(Required task) Extract, without alteration, each line from the start of the listing to the line bearing "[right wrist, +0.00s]".

(Robot task records)
* START *
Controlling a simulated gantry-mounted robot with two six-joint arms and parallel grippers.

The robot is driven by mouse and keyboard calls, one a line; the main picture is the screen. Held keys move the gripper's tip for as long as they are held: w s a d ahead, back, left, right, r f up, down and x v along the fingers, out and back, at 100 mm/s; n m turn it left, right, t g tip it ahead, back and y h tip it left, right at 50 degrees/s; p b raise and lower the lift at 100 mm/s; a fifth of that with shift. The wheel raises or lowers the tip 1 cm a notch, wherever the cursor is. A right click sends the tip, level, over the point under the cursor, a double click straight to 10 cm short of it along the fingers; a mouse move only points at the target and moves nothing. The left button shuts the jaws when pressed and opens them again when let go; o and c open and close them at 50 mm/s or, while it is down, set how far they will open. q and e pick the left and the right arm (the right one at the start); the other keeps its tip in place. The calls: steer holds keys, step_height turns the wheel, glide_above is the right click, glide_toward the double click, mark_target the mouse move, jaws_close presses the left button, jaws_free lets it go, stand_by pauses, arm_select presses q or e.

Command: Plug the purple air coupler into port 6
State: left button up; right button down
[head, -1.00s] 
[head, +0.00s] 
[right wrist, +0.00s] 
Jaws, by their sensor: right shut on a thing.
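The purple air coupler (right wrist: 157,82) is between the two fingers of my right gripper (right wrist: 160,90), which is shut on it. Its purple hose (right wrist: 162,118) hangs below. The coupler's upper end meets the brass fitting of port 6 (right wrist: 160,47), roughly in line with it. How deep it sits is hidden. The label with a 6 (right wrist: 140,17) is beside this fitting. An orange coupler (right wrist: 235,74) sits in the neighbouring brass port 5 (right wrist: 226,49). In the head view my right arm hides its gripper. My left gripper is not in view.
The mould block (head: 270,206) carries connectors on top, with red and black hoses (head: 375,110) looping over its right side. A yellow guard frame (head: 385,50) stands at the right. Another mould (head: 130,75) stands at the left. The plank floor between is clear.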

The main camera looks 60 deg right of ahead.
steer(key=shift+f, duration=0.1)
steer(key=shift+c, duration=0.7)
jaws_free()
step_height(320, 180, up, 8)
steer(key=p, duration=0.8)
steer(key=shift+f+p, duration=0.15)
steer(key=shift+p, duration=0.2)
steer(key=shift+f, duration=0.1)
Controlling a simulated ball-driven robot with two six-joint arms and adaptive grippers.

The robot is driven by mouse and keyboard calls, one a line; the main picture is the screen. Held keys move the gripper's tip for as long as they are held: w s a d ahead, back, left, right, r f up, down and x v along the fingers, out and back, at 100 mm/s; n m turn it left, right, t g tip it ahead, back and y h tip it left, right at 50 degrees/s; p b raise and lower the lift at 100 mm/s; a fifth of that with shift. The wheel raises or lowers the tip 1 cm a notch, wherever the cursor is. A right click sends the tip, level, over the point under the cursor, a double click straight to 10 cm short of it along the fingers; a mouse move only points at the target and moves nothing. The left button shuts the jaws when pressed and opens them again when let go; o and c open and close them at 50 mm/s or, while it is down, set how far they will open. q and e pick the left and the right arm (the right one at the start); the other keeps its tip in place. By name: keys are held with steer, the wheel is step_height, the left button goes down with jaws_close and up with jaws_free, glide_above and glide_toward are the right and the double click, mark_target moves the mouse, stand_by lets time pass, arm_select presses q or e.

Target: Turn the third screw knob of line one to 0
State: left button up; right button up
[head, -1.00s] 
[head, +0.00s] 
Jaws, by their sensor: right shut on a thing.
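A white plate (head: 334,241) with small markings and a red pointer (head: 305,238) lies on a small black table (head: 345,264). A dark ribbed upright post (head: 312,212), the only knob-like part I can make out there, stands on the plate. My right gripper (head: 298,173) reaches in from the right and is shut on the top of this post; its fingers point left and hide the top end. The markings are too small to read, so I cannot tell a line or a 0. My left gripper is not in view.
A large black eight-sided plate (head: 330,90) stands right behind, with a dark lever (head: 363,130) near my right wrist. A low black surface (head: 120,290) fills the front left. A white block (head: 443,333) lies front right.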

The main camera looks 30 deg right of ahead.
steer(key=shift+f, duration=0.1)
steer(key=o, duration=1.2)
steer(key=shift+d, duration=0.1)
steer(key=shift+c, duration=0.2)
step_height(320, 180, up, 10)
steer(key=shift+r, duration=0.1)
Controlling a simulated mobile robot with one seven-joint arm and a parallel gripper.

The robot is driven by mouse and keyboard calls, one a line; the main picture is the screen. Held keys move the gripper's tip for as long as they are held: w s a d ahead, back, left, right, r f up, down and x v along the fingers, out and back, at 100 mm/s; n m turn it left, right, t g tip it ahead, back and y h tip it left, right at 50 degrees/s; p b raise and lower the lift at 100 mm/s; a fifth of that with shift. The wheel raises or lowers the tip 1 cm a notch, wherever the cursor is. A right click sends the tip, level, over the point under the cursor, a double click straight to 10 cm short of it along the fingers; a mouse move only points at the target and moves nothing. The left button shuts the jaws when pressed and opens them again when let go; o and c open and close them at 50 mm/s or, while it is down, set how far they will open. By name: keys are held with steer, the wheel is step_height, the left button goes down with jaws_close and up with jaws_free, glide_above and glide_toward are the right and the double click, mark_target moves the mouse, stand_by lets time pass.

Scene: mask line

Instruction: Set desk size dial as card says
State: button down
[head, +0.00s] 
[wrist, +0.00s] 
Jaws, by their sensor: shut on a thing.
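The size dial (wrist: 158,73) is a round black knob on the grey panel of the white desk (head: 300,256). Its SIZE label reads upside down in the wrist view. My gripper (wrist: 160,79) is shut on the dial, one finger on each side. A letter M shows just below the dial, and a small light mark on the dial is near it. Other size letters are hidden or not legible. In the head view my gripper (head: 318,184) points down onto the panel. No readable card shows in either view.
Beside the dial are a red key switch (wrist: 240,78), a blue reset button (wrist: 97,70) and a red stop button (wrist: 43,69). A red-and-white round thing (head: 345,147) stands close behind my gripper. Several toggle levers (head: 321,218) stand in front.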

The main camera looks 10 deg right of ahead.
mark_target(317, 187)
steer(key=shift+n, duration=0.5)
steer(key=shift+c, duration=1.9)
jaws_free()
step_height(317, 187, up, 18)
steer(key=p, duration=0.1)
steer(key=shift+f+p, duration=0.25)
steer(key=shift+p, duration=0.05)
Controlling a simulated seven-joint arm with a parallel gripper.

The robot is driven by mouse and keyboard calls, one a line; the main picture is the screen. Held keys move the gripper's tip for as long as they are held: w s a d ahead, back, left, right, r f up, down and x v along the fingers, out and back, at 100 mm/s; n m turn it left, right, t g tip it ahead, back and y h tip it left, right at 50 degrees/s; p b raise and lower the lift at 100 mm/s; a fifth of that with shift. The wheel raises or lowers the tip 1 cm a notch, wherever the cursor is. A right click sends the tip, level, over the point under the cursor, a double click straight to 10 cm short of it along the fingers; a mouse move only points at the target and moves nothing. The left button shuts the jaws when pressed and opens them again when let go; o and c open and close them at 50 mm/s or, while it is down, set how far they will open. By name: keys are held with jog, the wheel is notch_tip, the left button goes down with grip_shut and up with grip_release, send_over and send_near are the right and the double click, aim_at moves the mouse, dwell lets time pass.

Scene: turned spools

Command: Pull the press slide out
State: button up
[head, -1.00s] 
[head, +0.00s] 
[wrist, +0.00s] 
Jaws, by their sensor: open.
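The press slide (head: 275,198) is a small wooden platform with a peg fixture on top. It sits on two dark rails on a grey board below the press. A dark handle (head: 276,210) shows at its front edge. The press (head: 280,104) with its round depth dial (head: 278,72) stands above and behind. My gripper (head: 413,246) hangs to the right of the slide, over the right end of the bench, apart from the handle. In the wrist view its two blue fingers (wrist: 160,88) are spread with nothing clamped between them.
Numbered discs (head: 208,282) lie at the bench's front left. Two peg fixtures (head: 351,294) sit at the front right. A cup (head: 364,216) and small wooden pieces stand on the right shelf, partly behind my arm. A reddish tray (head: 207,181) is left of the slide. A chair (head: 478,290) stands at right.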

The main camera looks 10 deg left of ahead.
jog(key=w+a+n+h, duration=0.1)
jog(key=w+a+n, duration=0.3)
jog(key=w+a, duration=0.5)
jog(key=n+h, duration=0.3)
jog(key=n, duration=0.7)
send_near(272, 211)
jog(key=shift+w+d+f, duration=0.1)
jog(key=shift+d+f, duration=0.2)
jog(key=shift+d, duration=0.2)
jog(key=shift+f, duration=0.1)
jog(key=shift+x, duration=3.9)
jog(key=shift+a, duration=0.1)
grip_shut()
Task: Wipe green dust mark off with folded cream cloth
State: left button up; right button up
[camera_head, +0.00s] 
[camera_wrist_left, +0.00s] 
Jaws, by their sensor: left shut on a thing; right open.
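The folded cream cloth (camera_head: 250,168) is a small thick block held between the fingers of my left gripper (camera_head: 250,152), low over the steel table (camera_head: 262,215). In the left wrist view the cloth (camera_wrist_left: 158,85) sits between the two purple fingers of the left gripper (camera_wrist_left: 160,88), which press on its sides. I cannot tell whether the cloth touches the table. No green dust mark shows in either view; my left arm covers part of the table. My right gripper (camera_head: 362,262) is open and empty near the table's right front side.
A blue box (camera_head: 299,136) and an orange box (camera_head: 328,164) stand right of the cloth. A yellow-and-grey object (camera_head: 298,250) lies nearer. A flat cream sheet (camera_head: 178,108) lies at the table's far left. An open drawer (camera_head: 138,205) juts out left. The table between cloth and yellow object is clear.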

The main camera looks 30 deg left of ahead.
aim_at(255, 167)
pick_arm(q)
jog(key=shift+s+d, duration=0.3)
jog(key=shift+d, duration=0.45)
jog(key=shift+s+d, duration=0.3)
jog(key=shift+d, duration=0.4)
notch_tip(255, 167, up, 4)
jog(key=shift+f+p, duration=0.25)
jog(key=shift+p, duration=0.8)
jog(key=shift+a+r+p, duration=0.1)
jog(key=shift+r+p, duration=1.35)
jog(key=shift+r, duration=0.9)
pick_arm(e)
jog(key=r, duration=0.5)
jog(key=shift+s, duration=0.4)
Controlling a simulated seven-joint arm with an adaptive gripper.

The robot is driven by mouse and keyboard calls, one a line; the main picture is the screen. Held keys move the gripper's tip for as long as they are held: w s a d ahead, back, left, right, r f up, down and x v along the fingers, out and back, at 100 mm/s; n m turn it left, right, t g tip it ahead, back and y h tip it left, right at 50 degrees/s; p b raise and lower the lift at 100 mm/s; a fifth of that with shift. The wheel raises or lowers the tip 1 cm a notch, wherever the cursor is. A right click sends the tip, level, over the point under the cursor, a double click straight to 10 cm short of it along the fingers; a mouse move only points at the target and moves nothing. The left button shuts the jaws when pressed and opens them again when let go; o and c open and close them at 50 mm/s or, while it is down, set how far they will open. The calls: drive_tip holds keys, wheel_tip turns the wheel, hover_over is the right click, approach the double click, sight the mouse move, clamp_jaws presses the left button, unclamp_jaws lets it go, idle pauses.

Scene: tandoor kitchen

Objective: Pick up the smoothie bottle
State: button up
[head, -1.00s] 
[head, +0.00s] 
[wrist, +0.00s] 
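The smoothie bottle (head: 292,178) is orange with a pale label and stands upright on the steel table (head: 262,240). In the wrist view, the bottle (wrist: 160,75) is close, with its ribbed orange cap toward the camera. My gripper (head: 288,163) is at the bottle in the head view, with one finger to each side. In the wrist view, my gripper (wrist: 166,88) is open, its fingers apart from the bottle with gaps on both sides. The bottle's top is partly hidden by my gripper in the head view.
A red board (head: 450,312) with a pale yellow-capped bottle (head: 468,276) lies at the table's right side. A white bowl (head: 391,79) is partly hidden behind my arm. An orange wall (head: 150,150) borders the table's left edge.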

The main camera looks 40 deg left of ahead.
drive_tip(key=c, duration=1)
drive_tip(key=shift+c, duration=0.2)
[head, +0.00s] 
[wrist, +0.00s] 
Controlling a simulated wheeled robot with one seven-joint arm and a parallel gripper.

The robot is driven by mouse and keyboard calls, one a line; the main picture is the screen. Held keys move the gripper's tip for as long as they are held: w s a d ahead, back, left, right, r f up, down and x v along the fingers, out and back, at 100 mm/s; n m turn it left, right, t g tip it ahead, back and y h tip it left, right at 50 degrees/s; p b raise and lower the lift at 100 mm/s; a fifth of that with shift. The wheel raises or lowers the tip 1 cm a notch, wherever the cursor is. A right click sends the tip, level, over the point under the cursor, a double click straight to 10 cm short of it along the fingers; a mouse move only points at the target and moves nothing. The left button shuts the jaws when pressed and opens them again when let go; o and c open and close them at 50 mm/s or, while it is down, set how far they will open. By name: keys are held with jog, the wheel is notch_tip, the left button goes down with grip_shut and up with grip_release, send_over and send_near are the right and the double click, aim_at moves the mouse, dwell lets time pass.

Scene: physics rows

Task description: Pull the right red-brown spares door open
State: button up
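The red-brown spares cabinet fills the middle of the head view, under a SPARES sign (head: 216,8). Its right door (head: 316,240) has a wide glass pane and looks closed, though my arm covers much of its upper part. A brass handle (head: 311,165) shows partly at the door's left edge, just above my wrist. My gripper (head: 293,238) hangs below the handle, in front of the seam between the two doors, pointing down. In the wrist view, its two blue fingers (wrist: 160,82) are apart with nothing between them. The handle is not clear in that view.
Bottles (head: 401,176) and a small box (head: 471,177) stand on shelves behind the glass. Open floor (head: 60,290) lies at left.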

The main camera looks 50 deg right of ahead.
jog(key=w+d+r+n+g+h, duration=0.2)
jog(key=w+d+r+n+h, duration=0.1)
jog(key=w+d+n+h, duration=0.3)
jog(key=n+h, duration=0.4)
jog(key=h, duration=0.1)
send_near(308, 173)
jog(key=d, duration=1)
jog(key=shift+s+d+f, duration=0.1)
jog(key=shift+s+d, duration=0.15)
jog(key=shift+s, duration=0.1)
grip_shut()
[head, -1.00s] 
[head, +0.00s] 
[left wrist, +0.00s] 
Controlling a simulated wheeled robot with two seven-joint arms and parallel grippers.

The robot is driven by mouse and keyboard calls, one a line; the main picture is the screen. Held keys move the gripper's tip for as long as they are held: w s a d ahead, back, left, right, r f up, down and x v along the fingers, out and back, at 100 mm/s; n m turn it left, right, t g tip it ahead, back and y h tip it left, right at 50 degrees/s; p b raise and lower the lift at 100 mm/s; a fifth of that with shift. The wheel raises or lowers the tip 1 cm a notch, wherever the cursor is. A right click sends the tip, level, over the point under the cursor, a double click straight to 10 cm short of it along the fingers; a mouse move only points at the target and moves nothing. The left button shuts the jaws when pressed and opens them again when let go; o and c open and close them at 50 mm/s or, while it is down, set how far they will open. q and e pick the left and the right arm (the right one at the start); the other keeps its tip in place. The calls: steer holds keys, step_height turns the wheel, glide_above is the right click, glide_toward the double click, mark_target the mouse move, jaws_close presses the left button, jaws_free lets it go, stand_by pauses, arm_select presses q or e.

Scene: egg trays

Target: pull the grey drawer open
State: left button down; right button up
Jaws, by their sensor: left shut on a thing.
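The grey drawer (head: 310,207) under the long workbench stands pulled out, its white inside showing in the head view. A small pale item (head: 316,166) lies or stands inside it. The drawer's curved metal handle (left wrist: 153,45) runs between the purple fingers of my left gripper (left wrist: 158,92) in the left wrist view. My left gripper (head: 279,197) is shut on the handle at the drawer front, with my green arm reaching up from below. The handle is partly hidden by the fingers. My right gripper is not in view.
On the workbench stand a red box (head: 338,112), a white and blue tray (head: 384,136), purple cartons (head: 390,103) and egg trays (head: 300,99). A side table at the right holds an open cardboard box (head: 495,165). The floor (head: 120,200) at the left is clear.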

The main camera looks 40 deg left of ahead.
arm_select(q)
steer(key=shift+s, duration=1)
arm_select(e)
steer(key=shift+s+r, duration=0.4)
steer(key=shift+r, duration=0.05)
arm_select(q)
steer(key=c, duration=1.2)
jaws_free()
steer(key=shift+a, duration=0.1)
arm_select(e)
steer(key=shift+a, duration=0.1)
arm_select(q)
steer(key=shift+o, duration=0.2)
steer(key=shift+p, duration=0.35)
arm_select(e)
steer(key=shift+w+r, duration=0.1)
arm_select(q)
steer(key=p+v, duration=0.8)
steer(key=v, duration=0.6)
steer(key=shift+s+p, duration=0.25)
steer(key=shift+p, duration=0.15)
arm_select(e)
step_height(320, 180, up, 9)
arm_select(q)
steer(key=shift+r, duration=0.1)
* END *
(Worked solution)
Controlling a simulated gantry-mounted robot with two six-joint arms and parallel grippers.

The robot is driven by mouse and keyboard calls, one a line; the main picture is the screen. Held keys move the gripper's tip for as long as they are held: w s a d ahead, back, left, right, r f up, down and x v along the fingers, out and back, at 100 mm/s; n m turn it left, right, t g tip it ahead, back and y h tip it left, right at 50 degrees/s; p b raise and lower the lift at 100 mm/s; a fifth of that with shift. The wheel raises or lowers the tip 1 cm a notch, wherever the cursor is. A right click sends the tip, level, over the point under the cursor, a double click straight to 10 cm short of it along the fingers; a mouse move only points at the target and moves nothing. The left button shuts the jaws when pressed and opens them again when let go; o and c open and close them at 50 mm/s or, while it is down, set how far they will open. q and e pick the left and the right arm (the right one at the start); the other keeps its tip in place. The calls: steer holds keys, step_height turns the wheel, glide_above is the right click, glide_toward the double click, mark_target the mouse move, jaws_close presses the left button, jaws_free lets it go, stand_by pauses, arm_select presses q or e.

Command: Plug the purple air coupler into port 6
State: left button up; right button down
[head, -1.00s] 
[head, +0.00s] 
[right wrist, +0.00s] 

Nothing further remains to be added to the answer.